Entries from a dataset
+ + +

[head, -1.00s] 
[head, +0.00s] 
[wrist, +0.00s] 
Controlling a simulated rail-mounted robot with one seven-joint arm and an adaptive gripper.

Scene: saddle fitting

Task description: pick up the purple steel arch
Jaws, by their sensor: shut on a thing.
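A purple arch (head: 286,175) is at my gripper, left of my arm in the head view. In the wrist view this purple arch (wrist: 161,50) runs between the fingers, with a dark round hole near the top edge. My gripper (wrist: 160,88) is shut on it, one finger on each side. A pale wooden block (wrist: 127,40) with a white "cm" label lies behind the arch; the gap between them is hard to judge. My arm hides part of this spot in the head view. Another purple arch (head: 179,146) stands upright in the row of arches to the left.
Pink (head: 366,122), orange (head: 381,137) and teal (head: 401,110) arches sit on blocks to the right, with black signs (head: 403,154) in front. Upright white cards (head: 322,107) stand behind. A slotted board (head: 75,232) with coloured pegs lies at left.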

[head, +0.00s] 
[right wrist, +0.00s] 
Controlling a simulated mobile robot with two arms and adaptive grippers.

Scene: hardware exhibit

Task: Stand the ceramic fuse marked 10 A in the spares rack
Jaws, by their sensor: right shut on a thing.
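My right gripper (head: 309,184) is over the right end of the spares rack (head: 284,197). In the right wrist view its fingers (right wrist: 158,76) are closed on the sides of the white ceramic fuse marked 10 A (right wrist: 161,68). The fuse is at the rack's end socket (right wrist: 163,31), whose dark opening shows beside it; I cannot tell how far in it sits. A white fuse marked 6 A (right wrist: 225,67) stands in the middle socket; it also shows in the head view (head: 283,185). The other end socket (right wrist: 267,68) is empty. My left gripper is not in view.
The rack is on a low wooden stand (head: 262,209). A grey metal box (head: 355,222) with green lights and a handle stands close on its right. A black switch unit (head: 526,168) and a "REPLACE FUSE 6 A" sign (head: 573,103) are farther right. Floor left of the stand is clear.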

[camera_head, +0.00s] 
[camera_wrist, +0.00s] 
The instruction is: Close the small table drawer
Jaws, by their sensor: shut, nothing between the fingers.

+ + +

● Exercise details
Reproduce exactly the lines from the line with "Controlling a simulated mobile" through the line with "Task: Stand the", both end lines included, and only those lines.

● Solution below
Controlling a simulated mobile robot with two arms and adaptive grippers.

Scene: hardware exhibit

Task: Stand the ceramic fuse marked 10 A in the spares rack

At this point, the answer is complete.